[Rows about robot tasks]
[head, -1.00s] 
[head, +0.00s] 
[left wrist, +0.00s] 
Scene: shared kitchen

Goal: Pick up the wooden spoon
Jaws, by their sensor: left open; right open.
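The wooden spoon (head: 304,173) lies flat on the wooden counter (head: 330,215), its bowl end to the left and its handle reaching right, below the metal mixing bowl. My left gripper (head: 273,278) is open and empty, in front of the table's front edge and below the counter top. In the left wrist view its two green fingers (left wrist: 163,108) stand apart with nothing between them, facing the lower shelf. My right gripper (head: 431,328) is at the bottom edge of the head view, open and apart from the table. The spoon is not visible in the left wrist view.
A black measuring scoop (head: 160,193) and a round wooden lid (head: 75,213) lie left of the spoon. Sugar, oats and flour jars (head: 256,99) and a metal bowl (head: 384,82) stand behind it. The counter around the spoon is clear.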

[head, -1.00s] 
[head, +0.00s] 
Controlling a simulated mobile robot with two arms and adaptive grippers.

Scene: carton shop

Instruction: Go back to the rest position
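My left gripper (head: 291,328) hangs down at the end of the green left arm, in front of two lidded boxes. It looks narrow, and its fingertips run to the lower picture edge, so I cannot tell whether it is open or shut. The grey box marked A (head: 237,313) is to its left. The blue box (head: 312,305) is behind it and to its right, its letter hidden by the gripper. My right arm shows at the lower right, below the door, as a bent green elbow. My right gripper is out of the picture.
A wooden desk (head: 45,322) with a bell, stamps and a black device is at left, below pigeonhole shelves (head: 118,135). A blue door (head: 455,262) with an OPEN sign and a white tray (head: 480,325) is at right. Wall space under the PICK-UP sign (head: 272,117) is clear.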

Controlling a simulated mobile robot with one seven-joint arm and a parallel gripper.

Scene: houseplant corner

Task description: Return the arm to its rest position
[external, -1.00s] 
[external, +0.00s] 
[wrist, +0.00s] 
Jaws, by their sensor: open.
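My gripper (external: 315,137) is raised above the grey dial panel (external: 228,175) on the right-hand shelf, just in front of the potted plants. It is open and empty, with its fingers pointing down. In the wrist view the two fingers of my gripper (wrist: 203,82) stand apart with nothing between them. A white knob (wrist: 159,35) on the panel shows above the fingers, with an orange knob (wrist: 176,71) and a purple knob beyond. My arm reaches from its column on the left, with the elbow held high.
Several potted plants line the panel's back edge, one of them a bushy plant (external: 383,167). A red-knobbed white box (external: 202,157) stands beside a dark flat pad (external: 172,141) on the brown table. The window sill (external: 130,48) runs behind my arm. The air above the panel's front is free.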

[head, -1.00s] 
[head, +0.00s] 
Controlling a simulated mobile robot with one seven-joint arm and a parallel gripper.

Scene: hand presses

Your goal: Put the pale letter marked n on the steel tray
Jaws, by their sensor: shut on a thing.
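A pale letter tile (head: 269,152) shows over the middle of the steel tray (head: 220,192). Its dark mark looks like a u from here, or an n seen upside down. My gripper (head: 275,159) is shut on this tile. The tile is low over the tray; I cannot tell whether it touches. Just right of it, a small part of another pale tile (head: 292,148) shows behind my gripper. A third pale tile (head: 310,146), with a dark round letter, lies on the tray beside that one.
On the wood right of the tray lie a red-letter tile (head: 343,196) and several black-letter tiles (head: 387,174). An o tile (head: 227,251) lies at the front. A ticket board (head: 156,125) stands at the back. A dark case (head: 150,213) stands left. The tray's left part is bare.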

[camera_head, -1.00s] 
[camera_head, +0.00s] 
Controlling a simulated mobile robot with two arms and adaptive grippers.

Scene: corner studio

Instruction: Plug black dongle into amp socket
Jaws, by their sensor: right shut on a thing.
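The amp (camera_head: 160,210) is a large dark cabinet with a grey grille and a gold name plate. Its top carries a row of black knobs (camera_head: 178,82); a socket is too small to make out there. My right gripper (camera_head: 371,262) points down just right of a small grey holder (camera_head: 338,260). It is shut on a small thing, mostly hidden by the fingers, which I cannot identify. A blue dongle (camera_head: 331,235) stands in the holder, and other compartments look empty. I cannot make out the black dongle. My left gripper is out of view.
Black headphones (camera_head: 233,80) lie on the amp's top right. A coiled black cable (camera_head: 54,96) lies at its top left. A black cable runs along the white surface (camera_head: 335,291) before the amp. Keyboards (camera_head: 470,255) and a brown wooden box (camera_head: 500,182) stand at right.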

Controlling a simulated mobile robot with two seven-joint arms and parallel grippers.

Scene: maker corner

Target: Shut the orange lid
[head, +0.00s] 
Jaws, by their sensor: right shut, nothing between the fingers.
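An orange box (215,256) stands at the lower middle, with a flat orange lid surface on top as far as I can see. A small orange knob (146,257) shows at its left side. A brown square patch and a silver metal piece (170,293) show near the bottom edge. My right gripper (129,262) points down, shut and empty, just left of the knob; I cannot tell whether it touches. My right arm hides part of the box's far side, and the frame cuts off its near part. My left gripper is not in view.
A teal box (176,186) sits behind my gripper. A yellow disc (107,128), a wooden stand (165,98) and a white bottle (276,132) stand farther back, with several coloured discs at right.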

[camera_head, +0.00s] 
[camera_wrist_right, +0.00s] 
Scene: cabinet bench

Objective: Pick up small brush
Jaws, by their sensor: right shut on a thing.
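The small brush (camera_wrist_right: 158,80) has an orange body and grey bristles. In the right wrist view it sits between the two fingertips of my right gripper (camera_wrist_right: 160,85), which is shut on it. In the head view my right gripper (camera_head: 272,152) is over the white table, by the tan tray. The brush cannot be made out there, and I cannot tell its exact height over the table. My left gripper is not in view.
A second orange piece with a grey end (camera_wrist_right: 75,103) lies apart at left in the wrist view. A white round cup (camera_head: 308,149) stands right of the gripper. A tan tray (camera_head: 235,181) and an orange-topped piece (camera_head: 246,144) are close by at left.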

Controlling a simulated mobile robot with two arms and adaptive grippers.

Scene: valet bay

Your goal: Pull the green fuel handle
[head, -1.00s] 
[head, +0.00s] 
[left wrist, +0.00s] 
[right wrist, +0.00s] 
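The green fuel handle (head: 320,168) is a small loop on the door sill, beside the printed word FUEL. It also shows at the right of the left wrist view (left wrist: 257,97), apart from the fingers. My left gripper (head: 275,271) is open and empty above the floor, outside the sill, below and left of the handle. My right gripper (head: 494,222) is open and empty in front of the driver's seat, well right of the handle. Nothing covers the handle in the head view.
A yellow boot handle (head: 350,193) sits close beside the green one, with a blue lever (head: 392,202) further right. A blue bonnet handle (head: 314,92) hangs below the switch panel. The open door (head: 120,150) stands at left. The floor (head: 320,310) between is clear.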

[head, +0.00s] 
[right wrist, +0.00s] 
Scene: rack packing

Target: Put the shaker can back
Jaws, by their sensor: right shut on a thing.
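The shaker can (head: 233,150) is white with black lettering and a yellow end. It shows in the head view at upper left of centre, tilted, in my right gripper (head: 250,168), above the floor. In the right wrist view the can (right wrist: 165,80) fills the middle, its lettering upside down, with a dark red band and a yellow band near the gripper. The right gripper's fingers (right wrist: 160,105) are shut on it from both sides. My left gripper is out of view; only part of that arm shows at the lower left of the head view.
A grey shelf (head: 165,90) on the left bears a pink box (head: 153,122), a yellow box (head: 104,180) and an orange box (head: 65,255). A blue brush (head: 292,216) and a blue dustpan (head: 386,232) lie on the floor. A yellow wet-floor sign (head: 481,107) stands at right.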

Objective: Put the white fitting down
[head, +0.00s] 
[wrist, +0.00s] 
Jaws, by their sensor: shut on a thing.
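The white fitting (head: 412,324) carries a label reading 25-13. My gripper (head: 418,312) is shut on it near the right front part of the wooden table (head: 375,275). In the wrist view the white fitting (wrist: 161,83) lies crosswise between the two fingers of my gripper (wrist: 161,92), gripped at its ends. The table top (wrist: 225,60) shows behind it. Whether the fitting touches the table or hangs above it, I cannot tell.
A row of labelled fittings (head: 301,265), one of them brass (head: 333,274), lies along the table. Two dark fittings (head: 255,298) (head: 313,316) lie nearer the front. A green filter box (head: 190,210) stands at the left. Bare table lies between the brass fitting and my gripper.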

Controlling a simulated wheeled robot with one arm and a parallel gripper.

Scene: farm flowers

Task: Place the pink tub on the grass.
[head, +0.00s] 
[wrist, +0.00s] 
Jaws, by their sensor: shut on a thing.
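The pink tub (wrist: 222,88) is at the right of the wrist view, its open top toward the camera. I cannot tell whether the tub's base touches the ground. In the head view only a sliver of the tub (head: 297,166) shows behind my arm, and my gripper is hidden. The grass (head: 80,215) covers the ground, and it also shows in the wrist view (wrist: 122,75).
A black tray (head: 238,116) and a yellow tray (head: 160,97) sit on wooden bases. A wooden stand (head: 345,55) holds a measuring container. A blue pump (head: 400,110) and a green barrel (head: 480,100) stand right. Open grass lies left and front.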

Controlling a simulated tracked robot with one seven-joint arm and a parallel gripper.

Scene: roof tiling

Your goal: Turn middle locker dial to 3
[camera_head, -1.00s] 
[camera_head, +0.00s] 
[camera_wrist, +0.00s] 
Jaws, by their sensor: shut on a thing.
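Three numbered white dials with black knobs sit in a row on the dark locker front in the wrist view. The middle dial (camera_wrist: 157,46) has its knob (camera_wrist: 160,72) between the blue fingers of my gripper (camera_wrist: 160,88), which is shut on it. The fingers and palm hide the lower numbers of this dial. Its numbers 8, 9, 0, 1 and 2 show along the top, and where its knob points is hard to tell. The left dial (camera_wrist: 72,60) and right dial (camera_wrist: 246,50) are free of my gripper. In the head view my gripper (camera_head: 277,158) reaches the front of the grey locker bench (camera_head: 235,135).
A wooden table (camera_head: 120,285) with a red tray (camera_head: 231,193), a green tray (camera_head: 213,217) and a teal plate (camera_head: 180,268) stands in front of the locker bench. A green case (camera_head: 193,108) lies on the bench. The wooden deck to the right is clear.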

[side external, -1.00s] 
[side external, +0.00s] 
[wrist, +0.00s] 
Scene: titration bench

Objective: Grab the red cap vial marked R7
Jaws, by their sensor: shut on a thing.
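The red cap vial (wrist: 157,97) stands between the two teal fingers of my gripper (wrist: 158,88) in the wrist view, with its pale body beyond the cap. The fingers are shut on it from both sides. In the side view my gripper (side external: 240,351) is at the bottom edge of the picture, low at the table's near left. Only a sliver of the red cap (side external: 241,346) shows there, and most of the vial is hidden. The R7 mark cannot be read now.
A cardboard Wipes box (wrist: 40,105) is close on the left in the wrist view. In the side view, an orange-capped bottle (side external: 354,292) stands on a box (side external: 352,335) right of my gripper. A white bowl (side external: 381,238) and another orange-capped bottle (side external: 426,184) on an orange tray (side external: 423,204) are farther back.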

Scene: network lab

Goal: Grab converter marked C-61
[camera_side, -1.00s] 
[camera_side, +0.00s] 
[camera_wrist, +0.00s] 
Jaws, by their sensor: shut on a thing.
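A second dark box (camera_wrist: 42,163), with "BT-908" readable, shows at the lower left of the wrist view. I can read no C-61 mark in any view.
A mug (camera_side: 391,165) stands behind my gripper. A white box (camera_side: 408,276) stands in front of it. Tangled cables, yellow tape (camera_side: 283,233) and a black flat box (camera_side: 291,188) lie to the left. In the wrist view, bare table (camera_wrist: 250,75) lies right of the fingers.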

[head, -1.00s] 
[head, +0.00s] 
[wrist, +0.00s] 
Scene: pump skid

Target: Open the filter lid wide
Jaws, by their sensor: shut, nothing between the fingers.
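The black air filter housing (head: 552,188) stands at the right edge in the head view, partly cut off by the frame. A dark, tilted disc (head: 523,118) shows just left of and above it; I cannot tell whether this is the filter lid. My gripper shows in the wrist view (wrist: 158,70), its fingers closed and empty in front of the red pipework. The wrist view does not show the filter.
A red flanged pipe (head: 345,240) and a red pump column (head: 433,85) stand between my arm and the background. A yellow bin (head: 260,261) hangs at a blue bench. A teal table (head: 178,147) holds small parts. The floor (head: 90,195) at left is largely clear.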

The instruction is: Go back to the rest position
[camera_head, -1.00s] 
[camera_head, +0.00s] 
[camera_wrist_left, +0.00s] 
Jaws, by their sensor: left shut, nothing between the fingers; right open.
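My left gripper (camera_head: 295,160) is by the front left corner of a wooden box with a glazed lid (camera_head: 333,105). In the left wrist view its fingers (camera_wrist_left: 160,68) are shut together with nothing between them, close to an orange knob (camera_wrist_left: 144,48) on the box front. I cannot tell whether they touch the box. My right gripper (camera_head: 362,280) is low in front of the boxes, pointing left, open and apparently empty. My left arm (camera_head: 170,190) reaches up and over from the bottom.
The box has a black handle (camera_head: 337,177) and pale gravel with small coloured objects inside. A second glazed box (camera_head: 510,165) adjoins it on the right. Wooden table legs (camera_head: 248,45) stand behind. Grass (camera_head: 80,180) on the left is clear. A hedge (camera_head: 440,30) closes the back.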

• _TASK BRIEF_:
Print the listing above from its first line through the line with "Goal: Pick up the wooden spoon", and stop there.

• _FINISHED ANSWER_:
[head, -1.00s] 
[head, +0.00s] 
[left wrist, +0.00s] 
Scene: shared kitchen

Goal: Pick up the wooden spoon

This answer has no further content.